Saturday's crash is the country's most deadly transportation-related accident in nearly a decade, so these calls for more regulations were predictable. They're also premature, given how little we know now about the precise cause of the crash—and given how flagrantly Prestige was violating the laws already on the books.
According to comments made Monday by Gov. Andrew Cuomo, the vehicle involved in the crash had failed a state safety inspection in September, which he said should have kept it off the road. The driver likewise did not have a Class B commercial driver's license, which is required for vehicles carrying more than 12 people.
Vehicles that carry more than 12 passengers are also required to be inspected biannually by the state, and federal law requires certification for any vehicles travelling over state or international borders. Limo drivers in New York state must also pass yearly physicals and background checks, and are subject to random drug and alcohol testing.
"We are one of the strictest states in the country when it comes to regulations for vehicles over nine passengers," said Kevin Barwell of the Limousine, Bus, and Taxi Operators of Upstate New York to Buffalo radio station WBEN.
Whether the driver in Saturday's crash underwent any required physicals is unclear, given that he lacked the appropriate license. This highlights the trouble of trying to pile more regulations on companies that aren't following the current ones, a problem Cuomo himself has pointed out.
"So sometimes you say, 'Well, maybe we should inspect more frequently, maybe this, maybe this,'" said the governor on Monday. "Sometimes people just don't follow the law. And that may very well be what happened here."
Several commentators say the very design of stretch limos—which usually undergo post-manufacturer modifications to make them longer—increase their safety hazards. The new vehicles are heavier (which can make braking harder), and they often have side air bags or rollover pillars removed.
"From a basic physics standpoint, driving a stretch limousine is never as safe as a car," writes Zac Palmer at Autoblog.
That's a fair point. Yet despite the added safety risks of stretch limos, accidents involving the vehicles are quite rare. The National Highway Traffic Safety Administration reports only 12 such crashes from 2012 to 2016, compared to 157,000 total crashes in the same period of time. Figures from Luxury Coach & Transportation—an industry publication—show roughly 8,000 limousine operators in the United States in 2015. Some 4,000 stretch limousines and buses were sold in the U.S. that year.
Adding new regulationsto try to stop exceedingly rare accidents is rarely effective and can often be counter-productive. There's no better example of this than regulators' response to the last transportation disaster to be deadlier than Saturday's limo crash—the fate of Colgan Flight 3407 near Buffalo, New York, in 2009.
That airplane crash—the last for a commercial airliner in the United States—killed 50 people, thanks to a mix of bad weather and pilot error.

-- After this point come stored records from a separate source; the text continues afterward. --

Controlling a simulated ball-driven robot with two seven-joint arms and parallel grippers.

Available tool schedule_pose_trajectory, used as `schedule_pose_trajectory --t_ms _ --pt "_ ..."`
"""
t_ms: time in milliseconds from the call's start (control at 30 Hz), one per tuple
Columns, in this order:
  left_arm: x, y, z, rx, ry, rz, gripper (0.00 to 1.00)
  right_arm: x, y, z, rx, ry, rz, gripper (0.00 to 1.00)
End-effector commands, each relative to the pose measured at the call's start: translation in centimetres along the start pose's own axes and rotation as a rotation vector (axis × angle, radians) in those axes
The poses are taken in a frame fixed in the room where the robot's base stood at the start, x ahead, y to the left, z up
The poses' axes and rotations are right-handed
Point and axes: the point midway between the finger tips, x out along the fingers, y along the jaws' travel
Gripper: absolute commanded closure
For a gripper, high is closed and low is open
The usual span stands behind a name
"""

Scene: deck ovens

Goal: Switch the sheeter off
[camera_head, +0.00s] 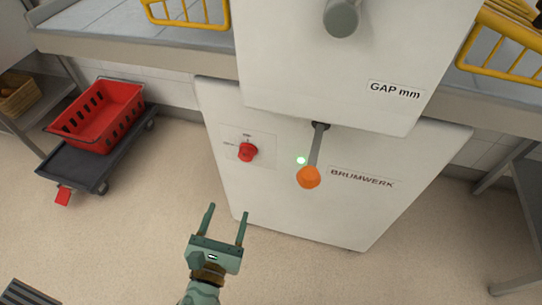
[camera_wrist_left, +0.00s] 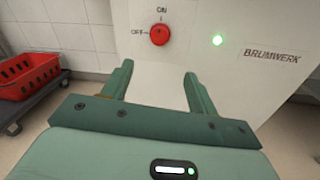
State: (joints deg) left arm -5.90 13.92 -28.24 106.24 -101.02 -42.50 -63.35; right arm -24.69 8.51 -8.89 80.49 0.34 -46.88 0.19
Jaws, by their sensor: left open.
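The sheeter (camera_head: 300,205) is a white machine with a lower panel marked BRUMWERK. A red rotary switch (camera_head: 247,152) sits on that panel at the left; it also shows in the left wrist view (camera_wrist_left: 159,36), with ON above it and OFF to its left. Which mark the knob points to is too small to tell. A green lamp (camera_head: 301,160) is lit to the right of the switch. My left gripper (camera_head: 227,212) is open and empty, below and in front of the switch, apart from it. My right gripper is out of view.
A red crate (camera_head: 122,138) rests on a dark trolley (camera_head: 75,166) at the left. Yellow wire guards (camera_head: 190,14) stand on the sheeter's tables.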

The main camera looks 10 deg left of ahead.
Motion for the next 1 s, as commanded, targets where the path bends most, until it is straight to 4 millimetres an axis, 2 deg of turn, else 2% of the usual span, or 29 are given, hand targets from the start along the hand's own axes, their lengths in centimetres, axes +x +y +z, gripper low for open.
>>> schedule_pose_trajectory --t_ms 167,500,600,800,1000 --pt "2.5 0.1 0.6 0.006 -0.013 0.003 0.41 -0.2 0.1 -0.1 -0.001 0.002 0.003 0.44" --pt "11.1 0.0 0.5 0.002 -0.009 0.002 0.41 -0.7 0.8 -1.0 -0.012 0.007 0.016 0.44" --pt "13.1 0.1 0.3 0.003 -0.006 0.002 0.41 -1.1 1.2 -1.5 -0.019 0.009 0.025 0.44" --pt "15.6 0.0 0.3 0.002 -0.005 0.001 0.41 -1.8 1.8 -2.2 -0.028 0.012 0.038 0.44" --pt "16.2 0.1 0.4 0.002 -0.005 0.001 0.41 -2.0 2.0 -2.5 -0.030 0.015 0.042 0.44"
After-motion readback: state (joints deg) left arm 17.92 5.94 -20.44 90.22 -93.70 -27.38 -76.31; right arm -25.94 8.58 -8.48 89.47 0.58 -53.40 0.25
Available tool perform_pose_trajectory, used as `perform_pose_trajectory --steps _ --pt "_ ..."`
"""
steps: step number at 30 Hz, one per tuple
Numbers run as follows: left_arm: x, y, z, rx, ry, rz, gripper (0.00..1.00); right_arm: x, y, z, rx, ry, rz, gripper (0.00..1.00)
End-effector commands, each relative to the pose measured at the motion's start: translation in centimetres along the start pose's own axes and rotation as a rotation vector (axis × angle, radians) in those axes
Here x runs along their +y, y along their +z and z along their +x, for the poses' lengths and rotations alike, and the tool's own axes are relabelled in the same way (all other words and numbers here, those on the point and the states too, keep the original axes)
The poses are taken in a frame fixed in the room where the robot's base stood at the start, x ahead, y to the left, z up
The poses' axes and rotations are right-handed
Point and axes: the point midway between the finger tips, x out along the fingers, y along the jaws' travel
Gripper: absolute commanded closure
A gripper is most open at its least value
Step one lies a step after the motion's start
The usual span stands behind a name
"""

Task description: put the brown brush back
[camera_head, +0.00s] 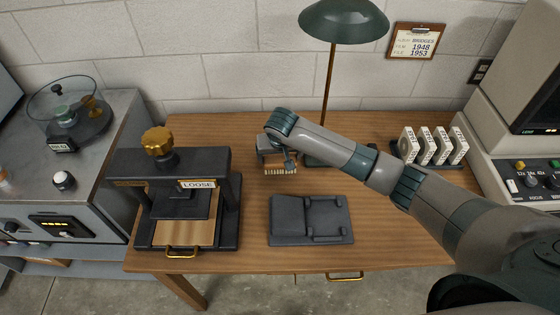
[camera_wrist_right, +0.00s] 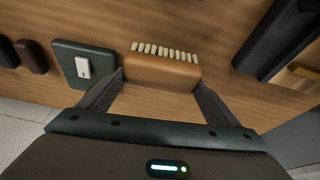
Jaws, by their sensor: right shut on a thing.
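The brown brush (camera_wrist_right: 162,72) has a brown wooden back and a row of cream bristles. In the wrist view it sits between the two fingers of my right gripper (camera_wrist_right: 160,84), which is shut on it. In the head view the brush (camera_head: 280,170) shows mostly as its bristles under my right gripper (camera_head: 278,158), over the back middle of the table. I cannot tell whether the bristles touch the table. My left gripper is in neither view.
A dark grey stand (camera_head: 290,229) with raised blocks lies empty at the table's front middle. A black press (camera_head: 220,204) marked LOOSE stands left. A green lamp (camera_head: 344,22) stands behind the gripper. White labelled pieces (camera_head: 425,148) stand at right, beyond my forearm.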

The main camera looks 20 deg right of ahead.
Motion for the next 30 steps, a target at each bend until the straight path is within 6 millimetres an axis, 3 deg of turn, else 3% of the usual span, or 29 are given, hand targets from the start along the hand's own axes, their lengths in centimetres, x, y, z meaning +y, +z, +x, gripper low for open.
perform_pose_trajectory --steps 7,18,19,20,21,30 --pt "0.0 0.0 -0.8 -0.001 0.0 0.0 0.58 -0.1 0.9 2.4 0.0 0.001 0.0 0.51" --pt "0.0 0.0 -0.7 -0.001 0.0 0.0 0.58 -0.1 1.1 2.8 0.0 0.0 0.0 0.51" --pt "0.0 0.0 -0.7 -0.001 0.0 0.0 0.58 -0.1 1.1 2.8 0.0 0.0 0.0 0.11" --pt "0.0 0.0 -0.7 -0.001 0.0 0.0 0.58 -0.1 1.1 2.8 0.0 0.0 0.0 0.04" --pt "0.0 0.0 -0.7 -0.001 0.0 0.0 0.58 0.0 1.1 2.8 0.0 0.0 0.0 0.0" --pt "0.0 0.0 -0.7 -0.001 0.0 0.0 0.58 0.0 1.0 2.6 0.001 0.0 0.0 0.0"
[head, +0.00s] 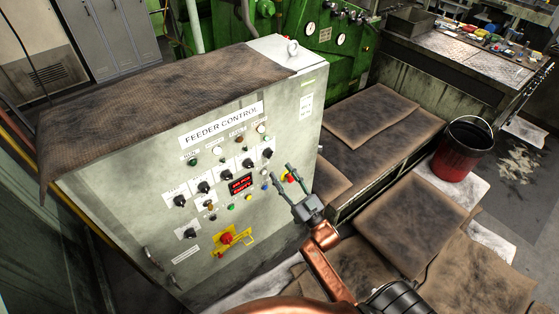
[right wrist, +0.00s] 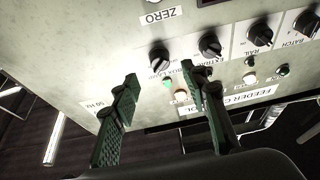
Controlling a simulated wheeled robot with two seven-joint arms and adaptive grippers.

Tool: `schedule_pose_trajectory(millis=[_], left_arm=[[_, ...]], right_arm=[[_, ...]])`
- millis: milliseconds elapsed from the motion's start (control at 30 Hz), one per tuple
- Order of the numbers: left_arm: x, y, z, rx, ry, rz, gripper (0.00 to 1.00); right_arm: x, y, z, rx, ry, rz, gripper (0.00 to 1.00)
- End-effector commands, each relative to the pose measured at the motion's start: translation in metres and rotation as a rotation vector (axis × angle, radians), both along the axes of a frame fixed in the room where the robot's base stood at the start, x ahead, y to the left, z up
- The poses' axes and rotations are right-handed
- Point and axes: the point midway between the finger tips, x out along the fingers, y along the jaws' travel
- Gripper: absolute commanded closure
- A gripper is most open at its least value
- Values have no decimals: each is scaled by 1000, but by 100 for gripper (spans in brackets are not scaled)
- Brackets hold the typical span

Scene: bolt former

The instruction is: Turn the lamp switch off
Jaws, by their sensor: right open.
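The grey feeder control cabinet (head: 150,215) carries a row of black rotary knobs. Its rightmost knob (head: 267,153) also shows in the right wrist view (right wrist: 160,60), with a partly hidden label that seems to begin "BOX L"; I cannot read it surely as the lamp switch. My right gripper (head: 281,170) is open and empty, in front of the panel's right side. In the right wrist view its two green fingers (right wrist: 160,76) frame this knob from below, one on each side. Contact is not visible. My left gripper is out of view.
Other knobs (head: 248,163), small lamps, a red display (head: 241,184) and a red-and-yellow main switch (head: 229,238) crowd the panel. A brown cloth (head: 160,95) covers the cabinet top. Mats (head: 410,215) and a red bucket (head: 462,150) lie to the right.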

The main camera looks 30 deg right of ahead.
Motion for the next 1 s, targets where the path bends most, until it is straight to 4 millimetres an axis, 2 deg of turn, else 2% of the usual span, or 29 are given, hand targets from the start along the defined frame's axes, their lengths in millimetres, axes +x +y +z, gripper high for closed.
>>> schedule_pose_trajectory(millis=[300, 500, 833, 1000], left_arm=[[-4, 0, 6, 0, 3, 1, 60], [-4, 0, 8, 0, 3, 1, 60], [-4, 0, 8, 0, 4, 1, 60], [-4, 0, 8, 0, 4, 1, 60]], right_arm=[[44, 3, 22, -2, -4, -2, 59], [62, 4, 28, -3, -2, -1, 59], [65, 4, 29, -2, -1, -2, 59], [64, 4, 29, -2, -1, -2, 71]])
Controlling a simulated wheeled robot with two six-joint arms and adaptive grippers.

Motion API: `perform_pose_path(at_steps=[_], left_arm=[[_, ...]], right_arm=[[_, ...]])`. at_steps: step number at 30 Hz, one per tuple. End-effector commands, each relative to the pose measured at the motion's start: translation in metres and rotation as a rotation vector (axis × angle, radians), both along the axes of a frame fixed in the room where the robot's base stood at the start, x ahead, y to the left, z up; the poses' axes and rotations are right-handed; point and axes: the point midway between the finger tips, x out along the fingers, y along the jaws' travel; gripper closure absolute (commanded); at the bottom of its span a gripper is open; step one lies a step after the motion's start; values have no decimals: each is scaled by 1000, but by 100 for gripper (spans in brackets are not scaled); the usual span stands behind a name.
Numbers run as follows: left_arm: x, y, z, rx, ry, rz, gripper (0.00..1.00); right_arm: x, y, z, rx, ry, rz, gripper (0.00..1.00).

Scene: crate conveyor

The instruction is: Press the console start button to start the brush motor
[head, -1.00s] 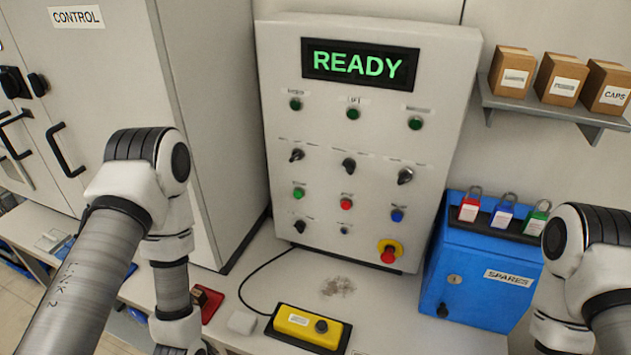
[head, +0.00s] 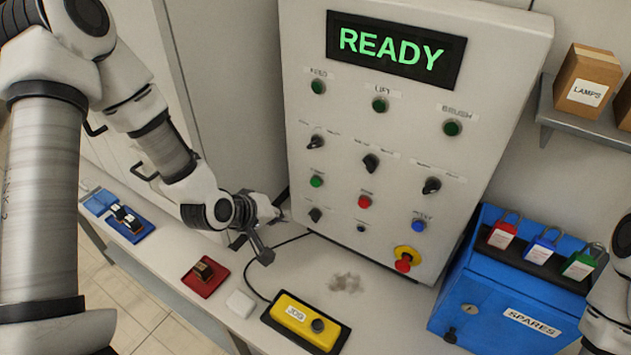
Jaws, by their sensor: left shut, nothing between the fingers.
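The console (head: 300,120) is a pale upright panel whose display (head: 395,50) reads READY in green. A green button (head: 316,181) sits at the left of its button row; its small label is too blurred to read surely. A red button (head: 364,202) and a blue button (head: 418,225) are in the same row. The green lamp under the BRUSH label (head: 452,128) looks dark. My left gripper (head: 276,218) is shut and empty, left of the console's lower left corner, below the green button and apart from it. My right gripper is out of view.
A red emergency knob (head: 404,262) is at the console's lower right. A yellow control box (head: 305,322) with a cable lies on the bench. A red tray (head: 205,288) and blue tray (head: 130,233) are at left. A blue SPARES box (head: 475,300) with padlocks stands at right.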

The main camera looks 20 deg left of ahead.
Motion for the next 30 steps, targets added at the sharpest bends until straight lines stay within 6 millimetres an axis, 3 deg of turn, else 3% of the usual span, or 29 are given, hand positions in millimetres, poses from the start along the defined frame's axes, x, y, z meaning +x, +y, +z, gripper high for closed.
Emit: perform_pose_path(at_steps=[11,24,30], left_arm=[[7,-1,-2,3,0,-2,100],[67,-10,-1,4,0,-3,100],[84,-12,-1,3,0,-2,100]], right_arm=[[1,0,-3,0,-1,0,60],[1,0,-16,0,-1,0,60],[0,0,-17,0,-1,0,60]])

In response, Congress raised the number of flight-hours required to obtain a commercial pilot's license to 1,500 hours (up from 250), despite the facts that both Colgan pilots had over 1,500 hours of experience, that no commercial airline pilot involved in a fatal crash since the early 1980s had fewer than 1,500 hours, and safety regulators were neutral as to the benefits of raising the required number of hours.
The result has been a growing pilot shortage across America's regional airlines, with many smaller cities losing air service entirely.
Obviously, stretch limousines are not nearly as essential to America's transportation needs as air travel. Any overly burdensome regulation will inhibit a luxury, not a crucial means of getting around the country. But in the absence of a compelling safety reason for new rules—or some guarantee that those new regulations will be followed more closely than the existing ones—politicians should resist the urge to layer more red tape on the limo industry.